# Records provided:
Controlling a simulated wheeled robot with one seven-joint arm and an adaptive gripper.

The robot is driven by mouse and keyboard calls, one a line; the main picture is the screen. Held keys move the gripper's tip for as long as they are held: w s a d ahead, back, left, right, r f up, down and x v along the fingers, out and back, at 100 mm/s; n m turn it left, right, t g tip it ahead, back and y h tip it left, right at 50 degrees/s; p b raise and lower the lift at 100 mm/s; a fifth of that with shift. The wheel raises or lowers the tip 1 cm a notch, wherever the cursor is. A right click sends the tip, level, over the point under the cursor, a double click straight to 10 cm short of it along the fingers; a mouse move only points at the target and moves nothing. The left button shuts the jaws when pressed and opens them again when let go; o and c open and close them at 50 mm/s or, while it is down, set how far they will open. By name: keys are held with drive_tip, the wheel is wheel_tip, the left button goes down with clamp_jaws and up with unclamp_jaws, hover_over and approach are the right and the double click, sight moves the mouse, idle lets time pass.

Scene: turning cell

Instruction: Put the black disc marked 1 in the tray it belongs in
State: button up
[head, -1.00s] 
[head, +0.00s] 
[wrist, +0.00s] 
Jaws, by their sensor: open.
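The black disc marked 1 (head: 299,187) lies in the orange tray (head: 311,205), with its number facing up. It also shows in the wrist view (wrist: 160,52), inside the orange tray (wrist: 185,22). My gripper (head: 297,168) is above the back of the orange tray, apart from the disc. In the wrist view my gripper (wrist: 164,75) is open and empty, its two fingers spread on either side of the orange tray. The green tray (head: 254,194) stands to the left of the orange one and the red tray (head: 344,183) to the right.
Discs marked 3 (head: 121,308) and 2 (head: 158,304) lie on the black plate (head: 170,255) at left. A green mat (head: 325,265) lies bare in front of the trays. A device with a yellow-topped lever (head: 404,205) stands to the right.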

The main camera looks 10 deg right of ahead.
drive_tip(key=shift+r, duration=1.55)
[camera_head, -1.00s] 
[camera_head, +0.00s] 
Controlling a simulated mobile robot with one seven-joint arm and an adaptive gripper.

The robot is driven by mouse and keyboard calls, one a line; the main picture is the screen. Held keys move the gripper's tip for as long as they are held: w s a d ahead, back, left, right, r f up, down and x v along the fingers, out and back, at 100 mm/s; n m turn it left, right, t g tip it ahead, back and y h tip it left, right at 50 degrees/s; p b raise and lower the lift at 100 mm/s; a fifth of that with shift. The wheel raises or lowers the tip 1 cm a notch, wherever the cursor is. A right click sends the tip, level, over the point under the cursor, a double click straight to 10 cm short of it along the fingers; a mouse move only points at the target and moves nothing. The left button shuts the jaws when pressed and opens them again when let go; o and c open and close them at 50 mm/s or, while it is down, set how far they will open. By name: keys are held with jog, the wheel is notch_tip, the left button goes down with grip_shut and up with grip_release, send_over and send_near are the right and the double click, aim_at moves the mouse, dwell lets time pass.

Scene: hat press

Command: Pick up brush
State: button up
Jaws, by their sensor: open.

# Task objective:
Repeat the material above in full, keeping every word.

# Task result:
Controlling a simulated wheeled robot with one seven-joint arm and an adaptive gripper.

The robot is driven by mouse and keyboard calls, one a line; the main picture is the screen. Held keys move the gripper's tip for as long as they are held: w s a d ahead, back, left, right, r f up, down and x v along the fingers, out and back, at 100 mm/s; n m turn it left, right, t g tip it ahead, back and y h tip it left, right at 50 degrees/s; p b raise and lower the lift at 100 mm/s; a fifth of that with shift. The wheel raises or lowers the tip 1 cm a notch, wherever the cursor is. A right click sends the tip, level, over the point under the cursor, a double click straight to 10 cm short of it along the fingers; a mouse move only points at the target and moves nothing. The left button shuts the jaws when pressed and opens them again when let go; o and c open and close them at 50 mm/s or, while it is down, set how far they will open. By name: keys are held with drive_tip, the wheel is wheel_tip, the left button goes down with clamp_jaws and up with unclamp_jaws, hover_over and approach are the right and the double click, sight moves the mouse, idle lets time pass.

Scene: turning cell

Instruction: Put the black disc marked 1 in the tray it belongs in
State: button up
[head, -1.00s] 
[head, +0.00s] 
[wrist, +0.00s] 
Jaws, by their sensor: open.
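The black disc marked 1 (head: 299,187) lies in the orange tray (head: 311,205), with its number facing up. It also shows in the wrist view (wrist: 160,52), inside the orange tray (wrist: 185,22). My gripper (head: 297,168) is above the back of the orange tray, apart from the disc. In the wrist view my gripper (wrist: 164,75) is open and empty, its two fingers spread on either side of the orange tray. The green tray (head: 254,194) stands to the left of the orange one and the red tray (head: 344,183) to the right.
Discs marked 3 (head: 121,308) and 2 (head: 158,304) lie on the black plate (head: 170,255) at left. A green mat (head: 325,265) lies bare in front of the trays. A device with a yellow-topped lever (head: 404,205) stands to the right.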

The main camera looks 10 deg right of ahead.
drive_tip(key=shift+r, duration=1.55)
[camera_head, -1.00s] 
[camera_head, +0.00s] 
Controlling a simulated mobile robot with one seven-joint arm and an adaptive gripper.

The robot is driven by mouse and keyboard calls, one a line; the main picture is the screen. Held keys move the gripper's tip for as long as they are held: w s a d ahead, back, left, right, r f up, down and x v along the fingers, out and back, at 100 mm/s; n m turn it left, right, t g tip it ahead, back and y h tip it left, right at 50 degrees/s; p b raise and lower the lift at 100 mm/s; a fifth of that with shift. The wheel raises or lowers the tip 1 cm a notch, wherever the cursor is. A right click sends the tip, level, over the point under the cursor, a double click straight to 10 cm short of it along the fingers; a mouse move only points at the target and moves nothing. The left button shuts the jaws when pressed and opens them again when let go; o and c open and close them at 50 mm/s or, while it is down, set how far they will open. By name: keys are held with jog, the wheel is notch_tip, the left button goes down with grip_shut and up with grip_release, send_over and send_near are the right and the double click, aim_at moves the mouse, dwell lets time pass.

Scene: hat press

Command: Pick up brush
State: button up
Jaws, by their sensor: open.

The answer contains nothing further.